- _Set task_: Filter the records below and copy every line containing the word "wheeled".
— start of Material —
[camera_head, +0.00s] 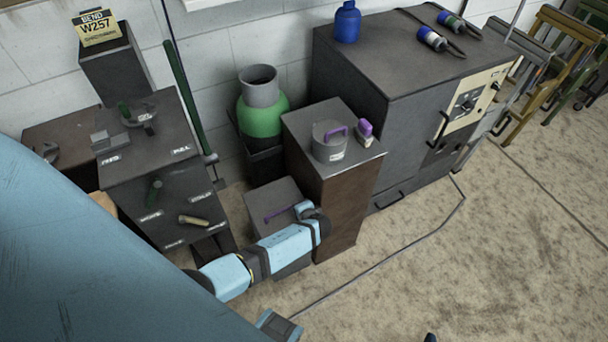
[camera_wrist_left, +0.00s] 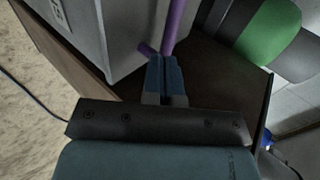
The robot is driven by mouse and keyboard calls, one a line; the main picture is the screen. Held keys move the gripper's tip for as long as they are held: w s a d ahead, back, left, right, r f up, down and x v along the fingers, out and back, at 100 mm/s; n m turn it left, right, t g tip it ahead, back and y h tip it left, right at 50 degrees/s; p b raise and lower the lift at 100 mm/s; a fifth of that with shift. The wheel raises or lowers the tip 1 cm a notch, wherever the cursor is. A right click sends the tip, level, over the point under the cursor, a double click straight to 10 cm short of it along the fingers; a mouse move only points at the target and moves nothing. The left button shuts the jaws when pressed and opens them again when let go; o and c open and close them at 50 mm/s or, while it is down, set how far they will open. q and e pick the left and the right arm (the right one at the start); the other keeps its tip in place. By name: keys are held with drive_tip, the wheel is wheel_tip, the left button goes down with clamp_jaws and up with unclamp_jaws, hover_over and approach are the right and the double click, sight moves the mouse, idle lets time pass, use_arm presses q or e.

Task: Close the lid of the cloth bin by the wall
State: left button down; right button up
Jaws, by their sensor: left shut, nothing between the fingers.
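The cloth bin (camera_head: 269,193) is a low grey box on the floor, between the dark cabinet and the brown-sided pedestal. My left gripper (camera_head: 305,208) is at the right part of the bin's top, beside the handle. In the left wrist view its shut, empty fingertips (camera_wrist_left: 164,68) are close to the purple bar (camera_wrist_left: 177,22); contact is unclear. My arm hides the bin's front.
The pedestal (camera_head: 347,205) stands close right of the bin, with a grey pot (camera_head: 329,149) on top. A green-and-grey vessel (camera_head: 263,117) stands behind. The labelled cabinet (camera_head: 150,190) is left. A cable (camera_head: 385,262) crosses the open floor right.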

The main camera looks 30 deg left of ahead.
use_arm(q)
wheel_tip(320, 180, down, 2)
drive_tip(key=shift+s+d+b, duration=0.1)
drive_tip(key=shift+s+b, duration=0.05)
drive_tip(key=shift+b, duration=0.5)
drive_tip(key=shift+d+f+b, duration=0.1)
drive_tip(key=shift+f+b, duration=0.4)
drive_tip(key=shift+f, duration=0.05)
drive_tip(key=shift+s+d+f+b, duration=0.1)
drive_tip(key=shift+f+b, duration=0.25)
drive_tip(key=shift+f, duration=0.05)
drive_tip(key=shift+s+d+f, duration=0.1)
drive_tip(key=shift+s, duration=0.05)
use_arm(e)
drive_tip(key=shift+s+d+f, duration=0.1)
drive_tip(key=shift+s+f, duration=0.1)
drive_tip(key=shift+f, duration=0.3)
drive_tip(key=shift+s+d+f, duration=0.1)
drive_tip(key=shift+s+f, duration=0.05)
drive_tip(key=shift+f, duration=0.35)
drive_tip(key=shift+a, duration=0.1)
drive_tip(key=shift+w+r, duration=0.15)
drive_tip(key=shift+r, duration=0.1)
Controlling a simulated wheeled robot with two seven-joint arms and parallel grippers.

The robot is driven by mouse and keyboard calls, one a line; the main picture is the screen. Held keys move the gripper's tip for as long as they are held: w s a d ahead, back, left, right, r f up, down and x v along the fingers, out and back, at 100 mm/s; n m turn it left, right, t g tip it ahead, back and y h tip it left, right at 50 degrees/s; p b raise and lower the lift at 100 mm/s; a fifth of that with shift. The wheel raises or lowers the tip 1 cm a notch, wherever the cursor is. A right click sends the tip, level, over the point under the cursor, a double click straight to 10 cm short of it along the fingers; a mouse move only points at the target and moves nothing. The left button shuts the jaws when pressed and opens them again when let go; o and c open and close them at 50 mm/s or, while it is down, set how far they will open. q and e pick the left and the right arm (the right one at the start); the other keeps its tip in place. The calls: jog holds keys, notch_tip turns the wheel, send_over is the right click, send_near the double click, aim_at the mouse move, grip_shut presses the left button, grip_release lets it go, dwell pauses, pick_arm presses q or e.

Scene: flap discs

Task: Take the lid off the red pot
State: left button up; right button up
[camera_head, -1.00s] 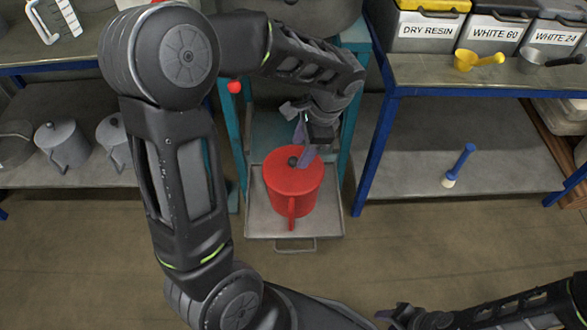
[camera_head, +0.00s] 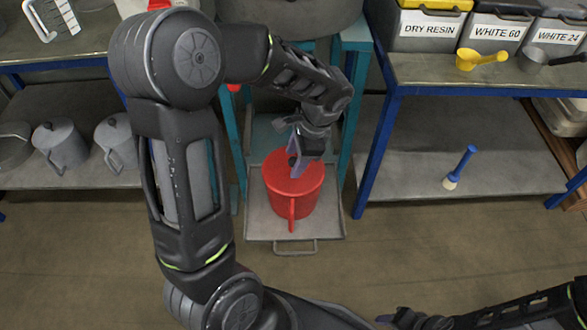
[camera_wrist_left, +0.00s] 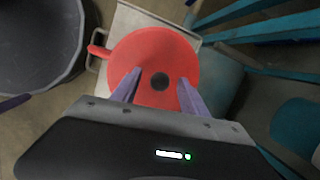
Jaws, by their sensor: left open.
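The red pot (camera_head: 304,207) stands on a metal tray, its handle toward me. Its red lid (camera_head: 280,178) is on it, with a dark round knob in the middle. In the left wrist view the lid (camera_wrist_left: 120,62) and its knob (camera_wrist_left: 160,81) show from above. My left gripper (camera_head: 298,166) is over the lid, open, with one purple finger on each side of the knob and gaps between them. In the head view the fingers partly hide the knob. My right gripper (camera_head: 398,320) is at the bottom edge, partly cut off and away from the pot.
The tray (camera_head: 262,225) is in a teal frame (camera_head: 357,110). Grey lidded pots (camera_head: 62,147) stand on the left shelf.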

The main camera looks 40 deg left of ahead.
— end of Material —
— start of Material —
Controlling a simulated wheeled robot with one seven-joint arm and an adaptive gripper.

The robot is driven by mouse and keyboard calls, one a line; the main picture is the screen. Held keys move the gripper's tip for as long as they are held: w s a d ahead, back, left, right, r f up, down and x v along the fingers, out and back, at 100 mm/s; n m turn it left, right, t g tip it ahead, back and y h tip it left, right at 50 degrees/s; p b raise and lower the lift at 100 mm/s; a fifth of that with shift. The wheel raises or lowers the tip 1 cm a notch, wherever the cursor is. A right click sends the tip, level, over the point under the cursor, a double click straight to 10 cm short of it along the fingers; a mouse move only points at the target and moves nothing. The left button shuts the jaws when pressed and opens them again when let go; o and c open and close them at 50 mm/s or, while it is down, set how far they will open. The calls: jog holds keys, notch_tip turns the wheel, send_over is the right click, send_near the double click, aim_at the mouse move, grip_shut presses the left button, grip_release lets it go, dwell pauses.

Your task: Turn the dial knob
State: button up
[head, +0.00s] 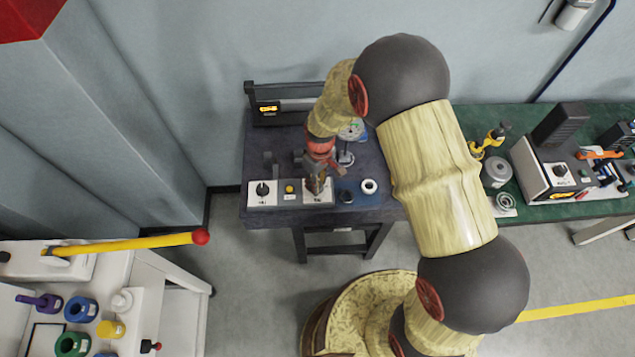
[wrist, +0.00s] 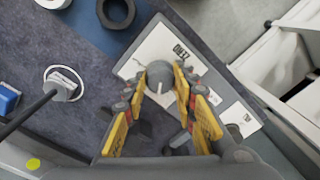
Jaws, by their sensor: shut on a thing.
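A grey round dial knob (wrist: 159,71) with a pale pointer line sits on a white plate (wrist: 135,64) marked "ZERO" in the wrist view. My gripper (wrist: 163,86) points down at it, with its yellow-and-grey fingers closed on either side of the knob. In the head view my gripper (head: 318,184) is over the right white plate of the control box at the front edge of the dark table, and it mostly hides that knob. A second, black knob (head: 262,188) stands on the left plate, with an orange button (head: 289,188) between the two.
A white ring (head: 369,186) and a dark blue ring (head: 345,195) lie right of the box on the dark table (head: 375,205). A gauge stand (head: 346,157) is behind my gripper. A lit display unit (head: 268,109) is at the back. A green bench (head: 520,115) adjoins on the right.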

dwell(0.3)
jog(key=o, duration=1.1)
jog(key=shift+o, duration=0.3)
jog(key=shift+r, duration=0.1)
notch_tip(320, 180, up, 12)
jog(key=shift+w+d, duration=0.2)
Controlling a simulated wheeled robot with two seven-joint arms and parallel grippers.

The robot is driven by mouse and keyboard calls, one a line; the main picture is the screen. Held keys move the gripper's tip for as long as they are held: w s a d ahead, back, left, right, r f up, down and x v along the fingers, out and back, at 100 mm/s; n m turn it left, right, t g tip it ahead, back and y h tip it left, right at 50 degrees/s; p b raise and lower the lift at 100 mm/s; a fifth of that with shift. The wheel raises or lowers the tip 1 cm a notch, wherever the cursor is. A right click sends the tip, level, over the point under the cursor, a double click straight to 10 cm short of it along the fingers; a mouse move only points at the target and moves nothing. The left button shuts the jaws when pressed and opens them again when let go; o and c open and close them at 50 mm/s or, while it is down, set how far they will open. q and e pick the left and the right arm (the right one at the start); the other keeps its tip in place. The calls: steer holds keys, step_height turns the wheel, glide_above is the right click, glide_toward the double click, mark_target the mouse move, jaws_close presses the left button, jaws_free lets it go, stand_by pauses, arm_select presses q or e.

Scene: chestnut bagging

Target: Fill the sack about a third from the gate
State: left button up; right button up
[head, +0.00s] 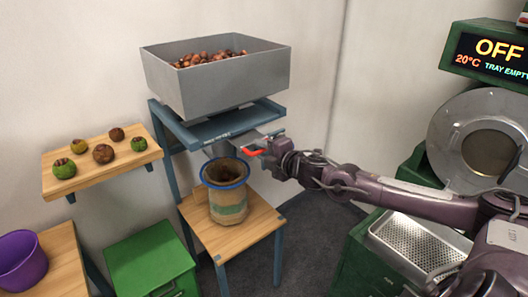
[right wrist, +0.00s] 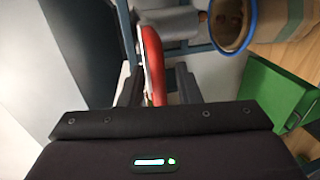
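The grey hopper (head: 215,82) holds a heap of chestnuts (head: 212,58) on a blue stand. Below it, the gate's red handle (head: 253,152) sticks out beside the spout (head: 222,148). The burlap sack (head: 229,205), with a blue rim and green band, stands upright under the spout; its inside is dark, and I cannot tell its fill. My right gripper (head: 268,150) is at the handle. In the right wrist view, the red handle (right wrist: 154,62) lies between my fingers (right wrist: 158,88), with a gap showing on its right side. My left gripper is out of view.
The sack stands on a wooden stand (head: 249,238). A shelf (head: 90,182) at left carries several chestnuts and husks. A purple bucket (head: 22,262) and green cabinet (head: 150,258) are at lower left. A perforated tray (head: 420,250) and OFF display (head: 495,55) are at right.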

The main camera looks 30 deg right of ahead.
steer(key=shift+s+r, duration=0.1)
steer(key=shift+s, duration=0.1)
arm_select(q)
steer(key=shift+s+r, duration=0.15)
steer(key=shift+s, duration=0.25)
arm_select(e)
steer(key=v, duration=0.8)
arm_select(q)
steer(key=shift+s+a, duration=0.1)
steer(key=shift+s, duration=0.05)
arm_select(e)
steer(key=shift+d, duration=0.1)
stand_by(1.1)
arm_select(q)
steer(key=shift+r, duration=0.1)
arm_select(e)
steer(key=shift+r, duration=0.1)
— end of Material —
— start of Material —
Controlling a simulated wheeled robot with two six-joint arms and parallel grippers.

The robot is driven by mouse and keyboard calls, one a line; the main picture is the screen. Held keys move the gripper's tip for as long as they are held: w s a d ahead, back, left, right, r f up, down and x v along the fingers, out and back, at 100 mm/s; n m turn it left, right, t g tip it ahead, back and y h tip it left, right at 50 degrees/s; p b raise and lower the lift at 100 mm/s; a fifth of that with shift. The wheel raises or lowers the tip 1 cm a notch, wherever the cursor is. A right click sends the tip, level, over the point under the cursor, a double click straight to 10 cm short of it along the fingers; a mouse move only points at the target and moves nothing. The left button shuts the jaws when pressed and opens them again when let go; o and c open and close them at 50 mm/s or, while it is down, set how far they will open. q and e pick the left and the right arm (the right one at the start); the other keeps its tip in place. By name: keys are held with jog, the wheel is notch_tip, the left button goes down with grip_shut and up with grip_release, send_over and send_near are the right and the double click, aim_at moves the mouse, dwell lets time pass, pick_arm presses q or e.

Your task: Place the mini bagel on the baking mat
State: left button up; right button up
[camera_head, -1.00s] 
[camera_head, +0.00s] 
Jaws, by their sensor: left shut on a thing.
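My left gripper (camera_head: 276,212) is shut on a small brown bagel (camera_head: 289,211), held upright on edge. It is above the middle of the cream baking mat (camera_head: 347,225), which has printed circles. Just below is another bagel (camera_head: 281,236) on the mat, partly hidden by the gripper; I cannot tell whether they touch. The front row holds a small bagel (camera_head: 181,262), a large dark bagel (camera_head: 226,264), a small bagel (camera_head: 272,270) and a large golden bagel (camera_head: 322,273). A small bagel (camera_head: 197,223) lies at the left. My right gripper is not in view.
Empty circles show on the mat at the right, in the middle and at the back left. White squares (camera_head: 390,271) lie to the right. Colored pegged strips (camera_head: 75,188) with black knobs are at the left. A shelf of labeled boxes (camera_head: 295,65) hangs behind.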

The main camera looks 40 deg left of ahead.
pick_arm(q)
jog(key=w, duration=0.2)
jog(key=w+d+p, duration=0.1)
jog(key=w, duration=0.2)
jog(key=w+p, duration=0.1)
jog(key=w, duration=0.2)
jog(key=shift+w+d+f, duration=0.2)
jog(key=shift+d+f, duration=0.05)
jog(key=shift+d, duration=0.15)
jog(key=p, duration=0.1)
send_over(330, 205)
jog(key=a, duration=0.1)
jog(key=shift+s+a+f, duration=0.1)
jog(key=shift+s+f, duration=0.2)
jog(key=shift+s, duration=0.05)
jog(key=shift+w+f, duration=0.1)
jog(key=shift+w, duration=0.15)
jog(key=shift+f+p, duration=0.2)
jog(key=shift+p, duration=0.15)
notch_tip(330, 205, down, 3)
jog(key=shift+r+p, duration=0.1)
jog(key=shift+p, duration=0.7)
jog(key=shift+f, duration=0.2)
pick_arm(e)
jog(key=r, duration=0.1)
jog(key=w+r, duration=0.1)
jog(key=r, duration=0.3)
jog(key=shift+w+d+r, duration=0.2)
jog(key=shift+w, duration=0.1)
— end of Material —
- _Response below_:
Controlling a simulated wheeled robot with two seven-joint arms and parallel grippers.
Controlling a simulated wheeled robot with one seven-joint arm and an adaptive gripper.
Controlling a simulated wheeled robot with two seven-joint arms and parallel grippers.
Controlling a simulated wheeled robot with two six-joint arms and parallel grippers.

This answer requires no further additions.